What is asked: Write out the entries, please, from the line containing "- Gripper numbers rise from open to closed" through their final line, exactly and with nothing else.

******

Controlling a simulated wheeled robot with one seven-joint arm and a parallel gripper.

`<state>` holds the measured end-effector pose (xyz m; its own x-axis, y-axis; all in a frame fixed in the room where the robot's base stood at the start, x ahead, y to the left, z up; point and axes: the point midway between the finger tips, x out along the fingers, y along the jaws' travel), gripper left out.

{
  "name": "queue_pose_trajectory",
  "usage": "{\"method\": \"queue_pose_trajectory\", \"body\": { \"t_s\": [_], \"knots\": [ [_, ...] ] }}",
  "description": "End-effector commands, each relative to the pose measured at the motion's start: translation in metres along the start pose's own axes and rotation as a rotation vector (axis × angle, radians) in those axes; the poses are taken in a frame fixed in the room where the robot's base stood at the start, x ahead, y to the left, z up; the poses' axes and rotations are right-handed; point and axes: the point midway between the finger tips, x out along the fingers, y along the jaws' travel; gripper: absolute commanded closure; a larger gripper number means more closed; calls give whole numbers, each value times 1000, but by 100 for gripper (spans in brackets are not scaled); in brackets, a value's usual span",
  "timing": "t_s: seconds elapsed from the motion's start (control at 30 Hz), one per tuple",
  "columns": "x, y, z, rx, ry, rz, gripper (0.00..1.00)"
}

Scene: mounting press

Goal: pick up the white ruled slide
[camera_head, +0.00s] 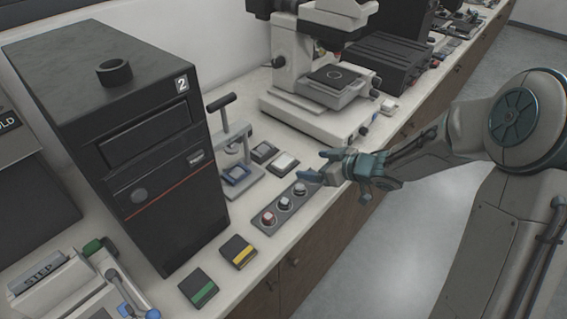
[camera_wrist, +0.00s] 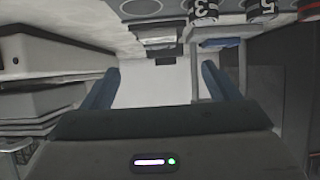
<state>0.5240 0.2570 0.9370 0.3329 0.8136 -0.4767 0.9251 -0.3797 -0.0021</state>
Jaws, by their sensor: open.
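A small white slab with a dark border, which looks like the white slide (camera_head: 284,162), lies flat on the bench between the numbered row and the microscope. Its ruling is too small to make out.
The grey strip (camera_head: 267,228) holds numbered knobs. The microscope (camera_head: 325,85) and black cabinet (camera_head: 150,150) flank the area.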

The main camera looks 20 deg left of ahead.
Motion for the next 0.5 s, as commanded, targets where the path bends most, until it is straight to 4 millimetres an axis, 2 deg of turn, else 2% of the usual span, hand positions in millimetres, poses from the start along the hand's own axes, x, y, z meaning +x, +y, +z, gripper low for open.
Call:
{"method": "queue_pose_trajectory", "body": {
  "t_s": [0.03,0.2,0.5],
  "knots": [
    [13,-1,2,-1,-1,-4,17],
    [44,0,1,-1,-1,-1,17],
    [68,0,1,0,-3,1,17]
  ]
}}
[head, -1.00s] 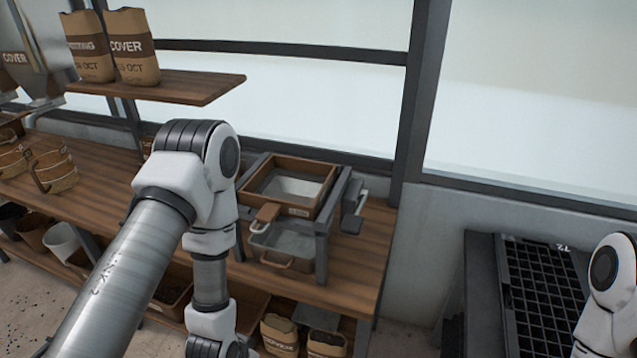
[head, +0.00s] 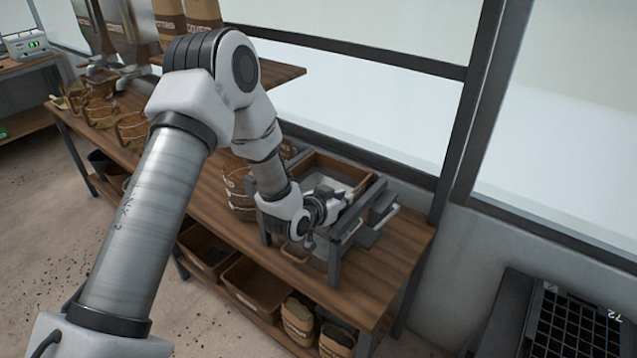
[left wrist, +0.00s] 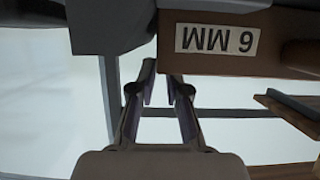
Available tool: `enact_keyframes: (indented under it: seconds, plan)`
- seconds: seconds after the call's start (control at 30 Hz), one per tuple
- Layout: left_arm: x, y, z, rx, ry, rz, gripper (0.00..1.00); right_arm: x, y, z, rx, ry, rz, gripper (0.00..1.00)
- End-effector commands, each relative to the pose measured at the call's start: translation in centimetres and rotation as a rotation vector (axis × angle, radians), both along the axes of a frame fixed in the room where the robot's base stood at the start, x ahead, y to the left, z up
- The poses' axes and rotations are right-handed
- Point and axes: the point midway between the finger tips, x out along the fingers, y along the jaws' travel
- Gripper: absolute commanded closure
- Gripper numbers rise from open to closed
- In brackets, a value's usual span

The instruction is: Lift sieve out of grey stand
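The sieve (head: 338,168) is a square brown wooden frame with a pale mesh, seated in the grey stand (head: 336,258) on the wooden bench. My left gripper (head: 334,203) is at the front right of the sieve and hides part of it. In the left wrist view the sieve's wall (left wrist: 215,65) carries an upside-down "6 MM" label. There the fingers of my left gripper (left wrist: 164,85) have a gap between them and their tips are at the wall's lower corner; I cannot tell whether they touch it. My right gripper is out of view.
A clear bin (head: 297,255) sits under the sieve within the stand. A shelf (head: 275,82) with paper bags is above. A black tray (head: 575,325) lies at right.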

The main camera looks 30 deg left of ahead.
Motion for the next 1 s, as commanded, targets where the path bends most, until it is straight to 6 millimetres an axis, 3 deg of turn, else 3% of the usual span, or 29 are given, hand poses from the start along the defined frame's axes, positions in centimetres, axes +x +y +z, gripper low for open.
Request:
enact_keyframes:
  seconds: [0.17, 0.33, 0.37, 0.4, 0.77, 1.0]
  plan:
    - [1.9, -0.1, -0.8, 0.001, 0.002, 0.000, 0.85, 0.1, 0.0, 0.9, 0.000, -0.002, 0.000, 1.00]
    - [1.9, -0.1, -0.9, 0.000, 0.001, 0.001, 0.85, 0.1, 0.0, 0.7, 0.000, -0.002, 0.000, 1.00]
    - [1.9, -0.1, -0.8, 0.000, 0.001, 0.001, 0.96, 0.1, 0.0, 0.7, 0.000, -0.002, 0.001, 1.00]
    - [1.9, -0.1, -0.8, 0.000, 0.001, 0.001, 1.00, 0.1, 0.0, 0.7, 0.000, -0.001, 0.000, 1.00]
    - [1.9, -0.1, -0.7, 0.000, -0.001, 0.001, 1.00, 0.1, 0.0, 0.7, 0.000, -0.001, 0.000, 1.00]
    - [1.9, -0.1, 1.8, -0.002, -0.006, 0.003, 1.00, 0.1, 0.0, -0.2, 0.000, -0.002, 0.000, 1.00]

******

Written response:
- Gripper numbers rise from open to closed
- In brackets, a value's usual span

The instruction is: Lift sieve out of grey stand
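The sieve (head: 338,168) is a square brown wooden frame with a pale mesh, seated in the grey stand (head: 336,258) on the wooden bench. My left gripper (head: 334,203) is at the front right of the sieve and hides part of it. In the left wrist view the sieve's wall (left wrist: 215,65) carries an upside-down "6 MM" label. There the fingers of my left gripper (left wrist: 164,85) have a gap between them and their tips are at the wall's lower corner; I cannot tell whether they touch it. My right gripper is out of view.
A clear bin (head: 297,255) sits under the sieve within the stand. A shelf (head: 275,82) with paper bags is above. A black tray (head: 575,325) lies at right.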

The main camera looks 30 deg left of ahead.
Motion for the next 1 s, as commanded, targets where the path bends most, until it is straight to 6 millimetres an axis, 3 deg of turn, else 3% of the usual span, or 29 are given, hand poses from the start along the defined frame's axes, positions in centimetres, axes +x +y +z, gripper low for open.
Request:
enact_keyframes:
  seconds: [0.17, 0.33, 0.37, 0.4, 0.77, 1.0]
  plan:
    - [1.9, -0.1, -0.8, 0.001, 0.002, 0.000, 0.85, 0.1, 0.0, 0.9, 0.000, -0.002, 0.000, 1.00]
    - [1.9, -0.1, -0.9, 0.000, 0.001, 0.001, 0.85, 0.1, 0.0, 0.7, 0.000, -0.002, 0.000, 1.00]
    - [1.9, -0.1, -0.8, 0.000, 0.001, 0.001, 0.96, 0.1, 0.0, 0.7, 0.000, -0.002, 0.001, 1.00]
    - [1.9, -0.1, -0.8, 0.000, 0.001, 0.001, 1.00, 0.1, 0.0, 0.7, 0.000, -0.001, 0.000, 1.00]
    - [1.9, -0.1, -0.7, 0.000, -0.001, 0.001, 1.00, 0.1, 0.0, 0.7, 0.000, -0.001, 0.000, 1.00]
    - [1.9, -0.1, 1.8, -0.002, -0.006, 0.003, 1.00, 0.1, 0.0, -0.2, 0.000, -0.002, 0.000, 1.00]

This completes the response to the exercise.